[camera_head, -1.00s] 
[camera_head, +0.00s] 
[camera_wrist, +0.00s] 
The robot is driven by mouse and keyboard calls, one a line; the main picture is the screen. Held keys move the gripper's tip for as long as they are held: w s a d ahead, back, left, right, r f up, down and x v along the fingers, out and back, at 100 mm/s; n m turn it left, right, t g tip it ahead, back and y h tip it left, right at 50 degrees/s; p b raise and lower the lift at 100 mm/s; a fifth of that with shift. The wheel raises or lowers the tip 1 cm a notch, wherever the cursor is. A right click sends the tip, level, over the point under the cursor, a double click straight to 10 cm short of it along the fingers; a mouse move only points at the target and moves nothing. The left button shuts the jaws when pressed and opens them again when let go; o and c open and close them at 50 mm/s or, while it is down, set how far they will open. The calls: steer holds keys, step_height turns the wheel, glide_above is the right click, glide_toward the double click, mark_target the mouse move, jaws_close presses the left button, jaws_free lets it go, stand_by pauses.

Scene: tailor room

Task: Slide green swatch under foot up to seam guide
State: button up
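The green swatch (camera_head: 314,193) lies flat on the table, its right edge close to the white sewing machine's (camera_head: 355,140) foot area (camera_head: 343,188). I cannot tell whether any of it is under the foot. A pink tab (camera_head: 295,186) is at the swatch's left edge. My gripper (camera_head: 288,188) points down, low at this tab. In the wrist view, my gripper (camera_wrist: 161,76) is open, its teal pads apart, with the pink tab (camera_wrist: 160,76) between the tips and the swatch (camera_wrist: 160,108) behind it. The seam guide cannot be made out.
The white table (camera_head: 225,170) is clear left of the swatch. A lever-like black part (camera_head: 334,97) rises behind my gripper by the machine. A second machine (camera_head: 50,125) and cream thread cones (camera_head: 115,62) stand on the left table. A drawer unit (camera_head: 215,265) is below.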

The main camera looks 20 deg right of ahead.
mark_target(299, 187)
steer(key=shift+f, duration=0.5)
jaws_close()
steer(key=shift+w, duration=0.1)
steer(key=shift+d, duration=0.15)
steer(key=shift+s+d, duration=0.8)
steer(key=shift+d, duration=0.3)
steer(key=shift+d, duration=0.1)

⁂

_Task to complete_
Quote the data in full, keeping each word unchanged.

_Full solution_
[camera_head, -1.00s] 
[camera_head, +0.00s] 
[camera_wrist, +0.00s] 
The robot is driven by mouse and keyboard calls, one a line; the main picture is the screen. Held keys move the gripper's tip for as long as they are held: w s a d ahead, back, left, right, r f up, down and x v along the fingers, out and back, at 100 mm/s; n m turn it left, right, t g tip it ahead, back and y h tip it left, right at 50 degrees/s; p b raise and lower the lift at 100 mm/s; a fifth of that with shift. The wheel raises or lowers the tip 1 cm a notch, wherever the cursor is. A right click sends the tip, level, over the point under the cursor, a double click straight to 10 cm short of it along the fingers; a mouse move only points at the target and moves nothing. The left button shuts the jaws when pressed and opens them again when let go; o and c open and close them at 50 mm/s or, while it is down, set how far they will open. The calls: steer holds keys, step_height turns the wheel, glide_above is the right click, glide_toward the double click, mark_target the mouse move, jaws_close presses the left button, jaws_free lets it go, stand_by pauses.

Scene: tailor room

Task: Slide green swatch under foot up to seam guide
State: button up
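The green swatch (camera_head: 314,193) lies flat on the table, its right edge close to the white sewing machine's (camera_head: 355,140) foot area (camera_head: 343,188). I cannot tell whether any of it is under the foot. A pink tab (camera_head: 295,186) is at the swatch's left edge. My gripper (camera_head: 288,188) points down, low at this tab. In the wrist view, my gripper (camera_wrist: 161,76) is open, its teal pads apart, with the pink tab (camera_wrist: 160,76) between the tips and the swatch (camera_wrist: 160,108) behind it. The seam guide cannot be made out.
The white table (camera_head: 225,170) is clear left of the swatch. A lever-like black part (camera_head: 334,97) rises behind my gripper by the machine. A second machine (camera_head: 50,125) and cream thread cones (camera_head: 115,62) stand on the left table. A drawer unit (camera_head: 215,265) is below.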

The main camera looks 20 deg right of ahead.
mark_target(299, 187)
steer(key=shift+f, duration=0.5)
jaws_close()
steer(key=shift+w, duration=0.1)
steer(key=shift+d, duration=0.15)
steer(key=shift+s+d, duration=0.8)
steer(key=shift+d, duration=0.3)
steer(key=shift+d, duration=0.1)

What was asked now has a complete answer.